Flexibility and Control: Your business is not you, you don’t have personal liability. This is a company, you will have shareholders, with no restrictions on what shareholders you can bring in.
Taxes: With taxes, there are more challenges, federally you will have a rate of 21%, there may be additional state rates that will affect your bottom line. If you want to take more money out, you must take it out as a dividend. There are double layers of tax. There are even more tax implications when you decide to sell the company. If you want to take money out of your company you can only take it out as a loan, as a salary (with payroll taxes), or as dividends (with additional taxes).
Liability Protection: C Corps have the protection of liability for shareholders.
Investors: With a C Corp, you can have as many partners you want, and they can be of any kind– foreign, corporate, etc.
Flexibility/ Control: You are only able to have 100 shareholders. The shareholders have to be individuals and citizens of the United States.

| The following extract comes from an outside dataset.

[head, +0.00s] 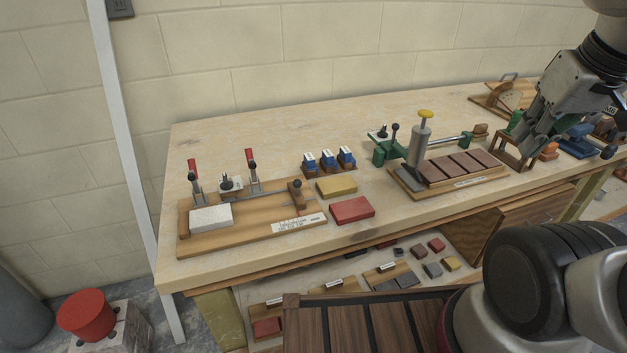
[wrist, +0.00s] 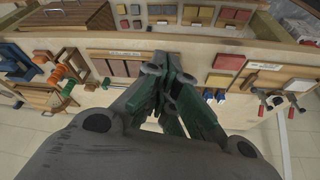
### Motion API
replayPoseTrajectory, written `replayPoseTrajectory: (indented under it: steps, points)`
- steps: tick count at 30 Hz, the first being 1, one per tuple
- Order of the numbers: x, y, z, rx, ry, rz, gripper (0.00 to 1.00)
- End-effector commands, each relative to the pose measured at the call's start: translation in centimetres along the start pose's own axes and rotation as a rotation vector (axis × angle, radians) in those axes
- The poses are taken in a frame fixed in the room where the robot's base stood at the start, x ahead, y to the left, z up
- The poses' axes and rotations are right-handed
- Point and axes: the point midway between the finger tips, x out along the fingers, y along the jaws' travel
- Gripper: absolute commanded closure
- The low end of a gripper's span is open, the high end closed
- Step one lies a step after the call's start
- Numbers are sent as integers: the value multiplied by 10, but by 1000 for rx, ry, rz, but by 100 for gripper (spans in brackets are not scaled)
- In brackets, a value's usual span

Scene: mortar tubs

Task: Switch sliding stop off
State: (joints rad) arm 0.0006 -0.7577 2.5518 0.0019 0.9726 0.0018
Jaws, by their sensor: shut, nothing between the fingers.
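A wooden board (head: 250,238) at the left of the bench carries a metal rail and a wooden block with a dark knob (head: 297,192) at its right end, which looks like the sliding stop. Its on or off setting is too small to tell. A pale block (head: 211,218) and red-handled clamps (head: 252,160) are on the same board. The board also shows at the right of the wrist view (wrist: 284,78). My gripper (head: 528,150) is shut and empty above the right part of the bench, well apart from the board. Its closed fingers (wrist: 168,75) fill the middle of the wrist view.
A yellow block (head: 337,186) and a red block (head: 352,210) lie just right of the board. Blue items (head: 328,161) stand behind them. A grey post with a yellow top (head: 420,140) rises mid-bench beside a tray of brown blocks. The bench's front left is clear.

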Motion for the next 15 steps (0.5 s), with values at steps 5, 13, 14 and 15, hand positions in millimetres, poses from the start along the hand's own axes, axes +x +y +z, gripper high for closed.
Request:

Taxes: There is only one layer of tax, so you only pay taxes as if you were in a partnership or LLC. You can limit your salary, within reason, because you can pull out distributions without payroll tax or dividend taxes. In California, there are additional net profit taxes on S Corporations, which are around 1% of net profit.
Liability Protection: Liability wise it is the same as a C Corporation. It is important to note with both structures that if you do not keep your corporate structures up, you may open yourself up to personal liability.
Investors: Consider what kind of shareholders you want, as there are more limitations surrounding S Corp investors. They must be U.S citizens, they must be individuals, etc.
Flexibility and Control: These are the most flexible of all the structures. You can work with multiple partners and you can get very flexible with how you get investors.
Taxes: There is a gross receipts tax on LLCs up to $12,000 regardless of your income for the year. If you are an owner and active participant in an LLC, you must pay self-employment taxes on your share of the earnings inside of an LLC. However, you can elect to be taxed like a partnership or an S corp so you can eliminate potential double taxation
Liability Protection: In an LLC you are legally protected like a C and S Corp, so you can be separated from your business in terms of liability. However, there are some situations where you may be personally liable on debts, like deferring your payroll under the PPP.
Investors: You can have all different shareholders, they are called members. There are regular members that act as shareholders and there are managing members that have a say in what’s going on within the company. There is more flexibility with your members, you can have different classes, different types of members, etc.
Flexibility and Control: This could just be two people, which is called a general partnership. Or it could be a limited partnership. A limited partnership has one general partner that is in control of the company and carries all the liability, it also has limited partners that have no liability, but also no voting rights or control in the company. A partnership can have as many limited partners as it wants.
Taxes: There is only one layer of tax, like an LLC and S Corp, so there is no threat to double taxation.
Liability Protection: The liability for partnerships falls onto the general partner, all limited partners have no liability in their investment.
Investors: You can have any kind of investor you want, but they hold no control when it comes to decision making for your company.
Flexibility/ Control: It’s all your cash, your money going in and out. This structure is completely in your control.
Taxes: You file your business taxes on a Schedule C. There is no distinction between your business and yourself for tax purposes, which means all your income is subject to income tax.
Liability Protection: A sole proprietorship has no legal liability protections, all liability falls onto the individual.
Investors: You do not have multiple owners.
As you consider these options, try to align your vision into these structures. If you believe your startup will gain traction early on, and be bought out in a few years, a C Corp might be your best option. If you want to avoid a double layer of tax, an S Corp or LLC might be a better option. Consider these structures along with your mission and vision for your business and then begin to move forward with your organization.